===== RECORDS PROVIDED

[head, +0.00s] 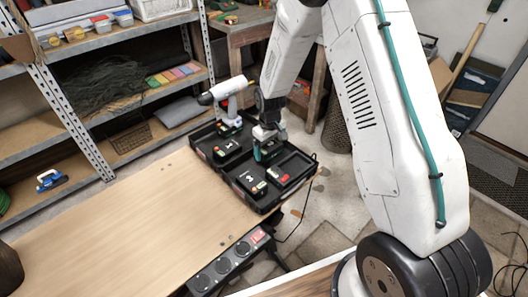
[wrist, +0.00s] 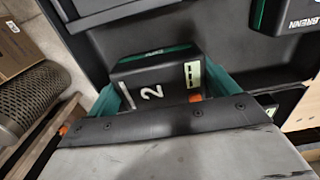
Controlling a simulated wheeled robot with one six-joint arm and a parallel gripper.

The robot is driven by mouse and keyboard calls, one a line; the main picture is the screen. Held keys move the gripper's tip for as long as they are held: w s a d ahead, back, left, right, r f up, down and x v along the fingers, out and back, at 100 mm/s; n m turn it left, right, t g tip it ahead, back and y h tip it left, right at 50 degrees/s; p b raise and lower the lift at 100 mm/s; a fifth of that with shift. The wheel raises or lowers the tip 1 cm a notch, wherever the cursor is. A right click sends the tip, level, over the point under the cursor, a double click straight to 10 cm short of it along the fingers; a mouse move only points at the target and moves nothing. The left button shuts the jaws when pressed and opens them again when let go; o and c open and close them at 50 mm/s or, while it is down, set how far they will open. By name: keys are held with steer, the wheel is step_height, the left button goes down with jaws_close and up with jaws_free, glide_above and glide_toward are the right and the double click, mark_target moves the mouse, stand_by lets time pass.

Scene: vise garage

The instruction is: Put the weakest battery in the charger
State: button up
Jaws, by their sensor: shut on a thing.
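My gripper (wrist: 165,90) is shut on a dark battery marked 2 (wrist: 150,85), its teal fingers on either side of it. The battery has a green edge and a pale charge strip. In the head view my gripper (head: 266,152) is over the black open case (head: 262,207), and the held battery is mostly hidden there. Other batteries lie in the case: one at the left (head: 226,150), one in front (head: 250,184) and one at the right (head: 282,177). Their charge marks are too small to read. I cannot make out for sure which part is the charger.
A white drill (head: 228,97) stands at the back of the case. The wooden bench (head: 130,235) is clear on the left. A power strip (head: 232,262) is at its front edge. Metal shelves (head: 70,110) stand behind. A mesh bin (wrist: 33,97) shows in the wrist view.

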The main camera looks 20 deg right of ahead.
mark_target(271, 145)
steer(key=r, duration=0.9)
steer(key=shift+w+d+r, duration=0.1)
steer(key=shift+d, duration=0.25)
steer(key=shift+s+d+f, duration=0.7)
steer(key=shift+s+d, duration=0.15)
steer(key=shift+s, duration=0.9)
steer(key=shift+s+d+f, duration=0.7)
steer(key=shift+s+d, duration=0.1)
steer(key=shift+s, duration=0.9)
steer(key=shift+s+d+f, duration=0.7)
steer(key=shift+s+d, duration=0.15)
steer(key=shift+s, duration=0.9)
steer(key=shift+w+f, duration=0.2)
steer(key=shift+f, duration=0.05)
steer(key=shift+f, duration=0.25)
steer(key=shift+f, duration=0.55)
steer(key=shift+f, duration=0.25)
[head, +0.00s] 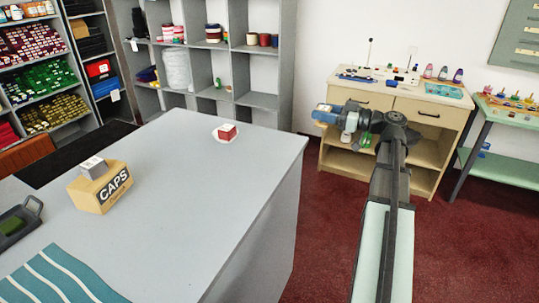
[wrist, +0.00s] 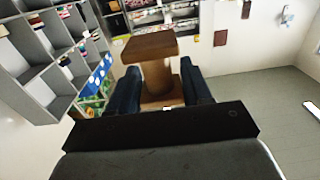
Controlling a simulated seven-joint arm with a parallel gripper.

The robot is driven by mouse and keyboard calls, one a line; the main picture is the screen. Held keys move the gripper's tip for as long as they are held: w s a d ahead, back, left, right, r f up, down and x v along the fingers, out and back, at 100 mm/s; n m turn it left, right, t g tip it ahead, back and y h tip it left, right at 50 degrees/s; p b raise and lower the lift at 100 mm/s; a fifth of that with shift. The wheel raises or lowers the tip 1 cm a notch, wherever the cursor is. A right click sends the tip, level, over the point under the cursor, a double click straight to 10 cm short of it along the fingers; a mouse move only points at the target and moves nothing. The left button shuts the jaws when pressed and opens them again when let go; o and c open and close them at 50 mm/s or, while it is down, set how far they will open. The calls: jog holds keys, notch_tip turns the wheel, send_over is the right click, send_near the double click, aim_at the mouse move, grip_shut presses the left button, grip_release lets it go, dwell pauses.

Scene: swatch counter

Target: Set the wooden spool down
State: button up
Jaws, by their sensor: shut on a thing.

==========

Of the lines above, how many contain the word "Controlling"? Provide the number and nothing else.

2